How many years have you been in tech?
Almost 6 years!
Tell me about your background. What were your early years like?
I was born in Moscow, Russia and came to the United States when I was three years old. I grew up fortunate enough to have parents that never discouraged me from any goal or professional decision. They were happy I was a bit of a book-worm and spent my time questioning what was taught in high school and college; however, they never really pressured me to excel. I’m not quite sure where my love for knowledge or determination came from, but even as a child I was always extremely studious. For the first two years of my university journey, I had a strange double major combination of Psychology and Information Systems. Due to the nature of the IS course work, I was always looking for internship and/or job opportunities in the field. Thanks to networking (and possibly a bit of over-determination), I was able to land a job in the technical helpdesk realm which quickly evolved into a system analyst role. Thus, I began juggling a full-time “career” and a full-time student workload. I felt like the early years involved a lot of “fast-paced” learning to say the least. However, it all paid off in the long-run for my career and my own self-perception. (If I could do this, I wouldn’t have any problems tackling any other goals!)
How were you exposed to tech?
I grew up with tech in my daily life. Maybe I always had “nerdy” friends as a child, but I have a lot of memories of Napster, modding/making MySpace background templates, LAN parties and hoarding proxies to access social media sites on school computers. While I can’t really condone most of the above anymore (or maybe ever), I did teach myself some valuable lessons. Technical “problems” are not scary, irreparable things and they can easily be bypassed with enough willpower and Googling.
What is your current role?
Quality Advocate at Asynchrony Labs
What is your proudest accomplishment?
Surviving four years as a full-time honor-roll student and as a young professional with a full-time “career” while battling consistent sleep deprivation.
“She was warned. She was given an explanation. Nevertheless, she persisted.” Tell us about a time that this applied to you.
To broadly answer, I don’t like taking explanations at face-value if the explanation doesn’t logically make sense to me. In the past, I’m sure I’ve annoyed a few with my curious nature and my stubbornness to continue until I take the time to go down some research black-holes. I believe everyone should be allowed the time to learn in whichever way works best for them (unless a release deadline is looming, of course 🙂 ).
What are you learning right now?
I’m presently learning the art of retro facilitation, the processing and configuration of Google Analytics and always on the look out to keep my automated testing skills sharp.
What advice do you wish someone had given to you? What advice would you give to others starting out?

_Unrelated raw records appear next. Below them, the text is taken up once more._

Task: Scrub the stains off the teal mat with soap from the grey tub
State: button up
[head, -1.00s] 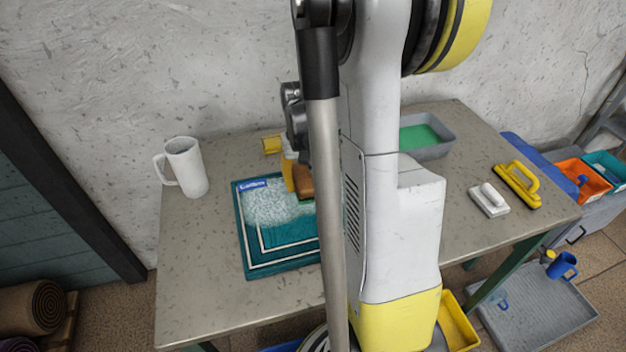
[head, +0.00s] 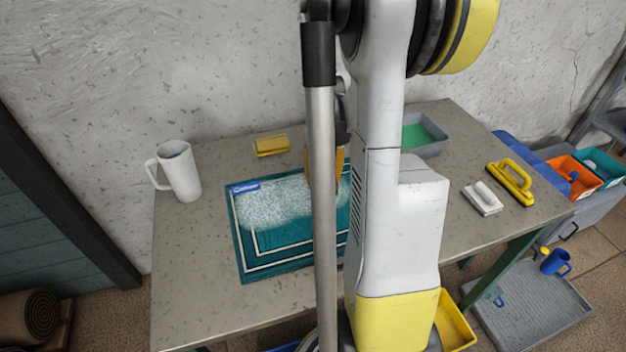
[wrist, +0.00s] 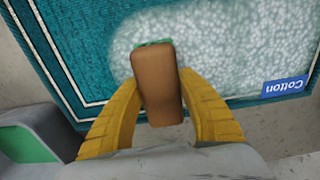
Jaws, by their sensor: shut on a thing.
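The teal mat (head: 245,262) lies on the table with white stripes and a blue "Cotton" label. White foam (head: 275,203) covers much of its upper part and also shows in the wrist view (wrist: 225,45); I see no bare stain. My gripper (wrist: 161,82) is shut on a brown block (wrist: 160,95) with a green underside edge, over the foam's end nearest the tub. Whether the block presses on the mat I cannot tell. In the head view my arm hides most of the gripper and block. The grey tub (head: 436,149) with green soap stands at the back right.
A yellow block (head: 271,146) lies behind the mat. A white mug (head: 180,171) stands at the left. A white-handled brush (head: 482,199) and a yellow-handled one (head: 511,183) lie at the right. The table's front left is clear.

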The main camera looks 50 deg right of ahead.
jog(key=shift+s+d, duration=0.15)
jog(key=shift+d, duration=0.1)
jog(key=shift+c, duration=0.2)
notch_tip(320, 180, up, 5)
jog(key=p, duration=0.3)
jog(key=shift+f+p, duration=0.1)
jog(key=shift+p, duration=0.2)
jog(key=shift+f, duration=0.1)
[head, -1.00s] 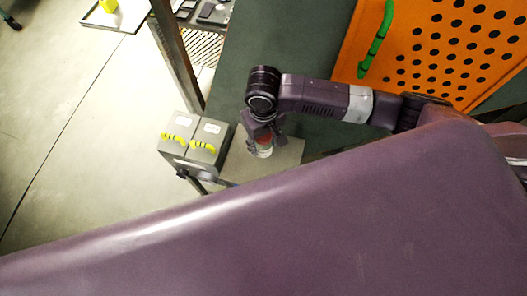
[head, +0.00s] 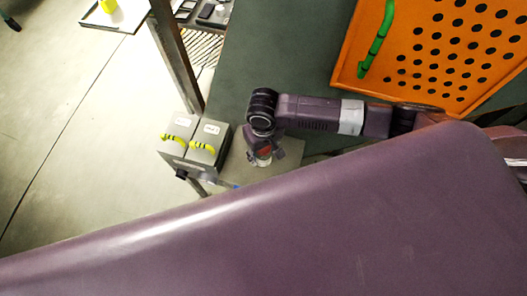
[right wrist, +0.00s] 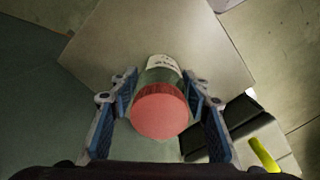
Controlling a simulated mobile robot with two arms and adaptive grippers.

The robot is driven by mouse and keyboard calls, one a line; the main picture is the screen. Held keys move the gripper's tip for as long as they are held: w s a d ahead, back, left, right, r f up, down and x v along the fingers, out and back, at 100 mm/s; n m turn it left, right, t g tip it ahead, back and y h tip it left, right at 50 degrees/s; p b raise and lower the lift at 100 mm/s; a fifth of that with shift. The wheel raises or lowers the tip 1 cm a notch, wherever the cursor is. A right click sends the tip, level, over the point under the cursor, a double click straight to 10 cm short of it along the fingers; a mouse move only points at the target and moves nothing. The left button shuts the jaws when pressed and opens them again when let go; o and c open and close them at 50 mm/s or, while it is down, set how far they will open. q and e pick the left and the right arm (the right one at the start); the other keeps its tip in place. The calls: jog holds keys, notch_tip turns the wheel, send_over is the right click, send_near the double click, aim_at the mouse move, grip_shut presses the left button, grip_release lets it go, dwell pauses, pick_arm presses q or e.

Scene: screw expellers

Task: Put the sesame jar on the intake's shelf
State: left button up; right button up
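The sesame jar, with a red lid (right wrist: 160,110) and a pale label, is between the two fingers of my right gripper (right wrist: 160,80) in the right wrist view. The fingers sit close on both sides and appear to grip it. In the head view the jar (head: 263,156) shows small below my right gripper (head: 264,150). A flat beige plate (right wrist: 100,40), apparently the intake's shelf, lies beyond the jar; it also shows in the head view (head: 236,165). I cannot tell whether the jar touches it. My left gripper is not in view.
Two grey boxes with yellow handles (head: 207,134) stand just left of the plate. An orange perforated panel (head: 405,20) with a green handle is at the upper right. A dark green surface (head: 280,50) lies behind the arm. My large purple arm link covers the lower picture.

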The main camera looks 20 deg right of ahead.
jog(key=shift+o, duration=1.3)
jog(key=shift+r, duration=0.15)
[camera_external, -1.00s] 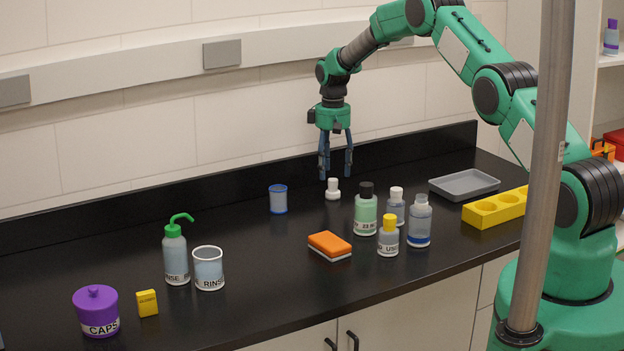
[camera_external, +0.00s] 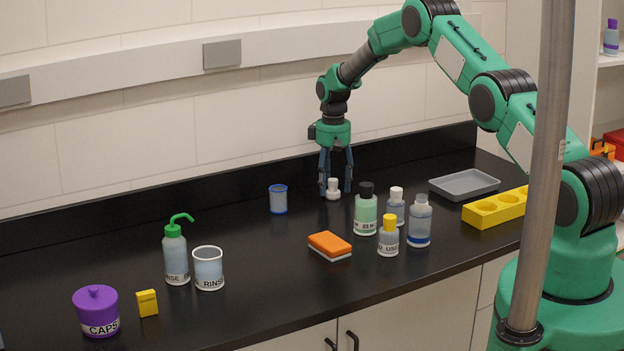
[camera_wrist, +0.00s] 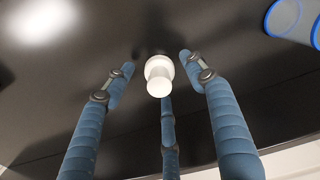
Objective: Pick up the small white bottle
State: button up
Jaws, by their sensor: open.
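The small white bottle (camera_external: 333,189) stands upright on the black counter (camera_external: 270,245), near the back. In the wrist view the white bottle (camera_wrist: 159,75) shows from above, between the blue fingers. My gripper (camera_external: 335,187) points straight down over it, with its fingertips low around the bottle. In the wrist view my gripper (camera_wrist: 158,75) is open, and gaps show between the side fingers and the bottle. A third finger reaches up from below the bottle in that view; I cannot tell whether it touches it.
A blue-rimmed cup (camera_external: 278,199) stands left of the bottle. A green bottle (camera_external: 366,213) and several other bottles stand to the front right. An orange sponge (camera_external: 330,244) lies in front. A grey tray (camera_external: 464,185) and yellow rack (camera_external: 496,208) are at the right.

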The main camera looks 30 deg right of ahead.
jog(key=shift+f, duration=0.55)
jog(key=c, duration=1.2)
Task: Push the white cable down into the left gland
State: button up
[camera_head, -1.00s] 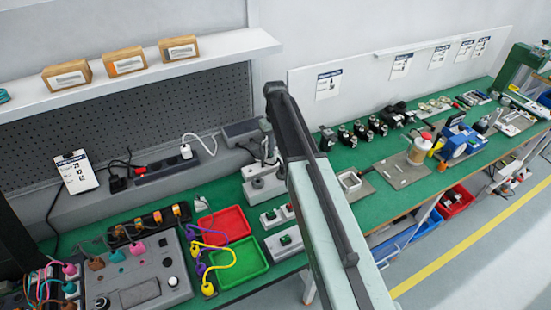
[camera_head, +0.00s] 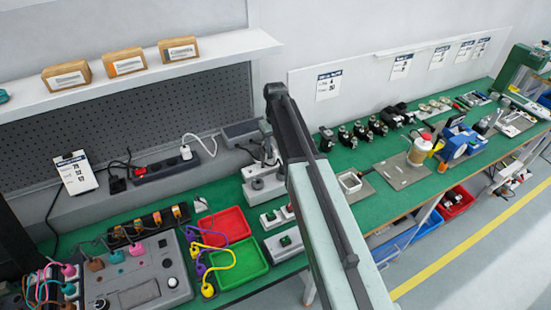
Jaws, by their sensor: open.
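A white cable (camera_head: 200,137) with a white plug (camera_head: 186,153) stands in the black power strip (camera_head: 168,166) at the back of the bench. The cable arches to the right from the plug. I cannot tell whether this is the task's cable. A pale grey box (camera_head: 262,190) with a round fitting on top stands on the bench just left of my arm. I cannot make out a left gland on it or elsewhere. My arm rises from the lower right to a dark joint at the picture's middle. My gripper is not visible; the arm hides what lies behind it.
A red tray (camera_head: 232,220) and a green tray (camera_head: 236,268) lie left of my arm, with yellow and purple leads beside them. A grey panel (camera_head: 145,290) with coloured plugs fills the lower left. A shelf (camera_head: 200,53) overhangs the back. Small fixtures line the right bench.

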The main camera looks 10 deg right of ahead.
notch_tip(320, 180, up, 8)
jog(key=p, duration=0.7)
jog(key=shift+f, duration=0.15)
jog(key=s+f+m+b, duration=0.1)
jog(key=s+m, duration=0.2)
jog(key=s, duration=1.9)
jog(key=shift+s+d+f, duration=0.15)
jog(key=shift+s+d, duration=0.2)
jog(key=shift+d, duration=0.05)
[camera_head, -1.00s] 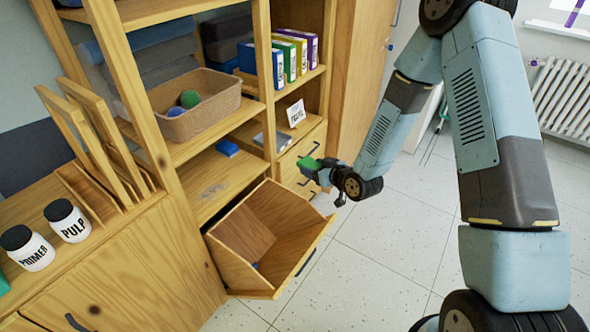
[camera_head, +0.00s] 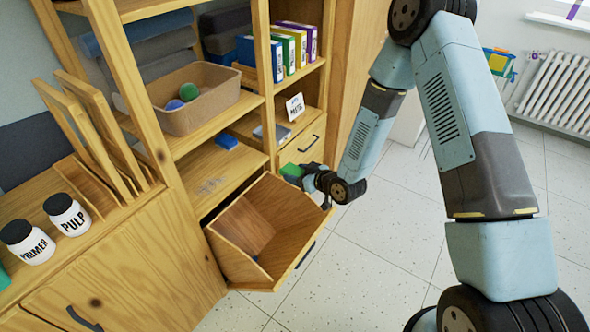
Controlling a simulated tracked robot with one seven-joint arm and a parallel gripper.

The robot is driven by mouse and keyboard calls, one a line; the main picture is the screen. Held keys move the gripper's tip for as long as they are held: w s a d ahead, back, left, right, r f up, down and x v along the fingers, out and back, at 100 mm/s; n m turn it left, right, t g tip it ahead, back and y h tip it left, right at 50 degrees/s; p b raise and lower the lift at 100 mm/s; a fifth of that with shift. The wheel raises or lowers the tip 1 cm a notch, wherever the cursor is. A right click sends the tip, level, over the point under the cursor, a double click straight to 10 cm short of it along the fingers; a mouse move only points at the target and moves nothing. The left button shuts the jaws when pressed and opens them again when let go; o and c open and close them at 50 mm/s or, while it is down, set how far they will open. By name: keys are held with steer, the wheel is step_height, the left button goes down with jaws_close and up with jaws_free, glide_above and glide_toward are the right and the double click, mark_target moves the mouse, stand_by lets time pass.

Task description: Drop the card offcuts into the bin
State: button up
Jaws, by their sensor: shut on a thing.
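The bin (camera_head: 301,232) is a wooden tilt-out bin at the bottom of the shelf unit, standing open toward the room. A small blue piece (camera_head: 256,258) shows low inside it. My gripper (camera_head: 300,176) is shut on a green piece (camera_head: 291,171), probably a card offcut, at the bin's far right side. The green piece appears near or above the bin's back rim; its exact height over the opening is hard to tell. My fingers are small and partly hidden by the piece. A blue piece (camera_head: 226,141) lies on the shelf above the bin.
The shelf unit holds a tan tray (camera_head: 205,112) with two balls, several binders (camera_head: 290,50) and a small sign (camera_head: 295,107). White jars (camera_head: 68,215) and upright wooden frames stand at left. Drawers lie behind my gripper. The floor (camera_head: 365,270) right of the bin is clear.

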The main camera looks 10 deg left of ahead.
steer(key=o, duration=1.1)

I wish someone would have told me there are a lot of other alternatives when it comes to workplace culture. While I love to work hard, I spent too many years in a strict, corporate culture that just wasn’t for me. (However, I will say this makes me really appreciate Asynchrony’s culture even more!) I would tell others starting out to keep their heads up, network hard, take calculated risks, and never allow anyone in a workplace setting (or any other setting) make you feel less than.
What are your hobbies?
Reading, scuba diving, traveling, pinball, trying out new bars/restaurants.
What do you like about St. Louis? The midwest? Why do you live here?
I think STL has a lot to offer. I love that there are so many cultures in such a small Midwestern city. Going to the Hill or Cherokee Street can become a full day adventure if planned out correctly. In addition, we’re extremely spoiled with all the free events being held throughout the city. There’s just so much to do.
Who inspires you?
I’m a firm believer and advocate for women supporting women. I love hearing stories of women succeeding in the face of injustice. I would say all women who work in a predominantly male industry inspire me and give me hope for a future in which discrimination is eradicated from the workplace. We’re slowly but surely encouraging more women to join STEM professions and breaking down stereotypes together!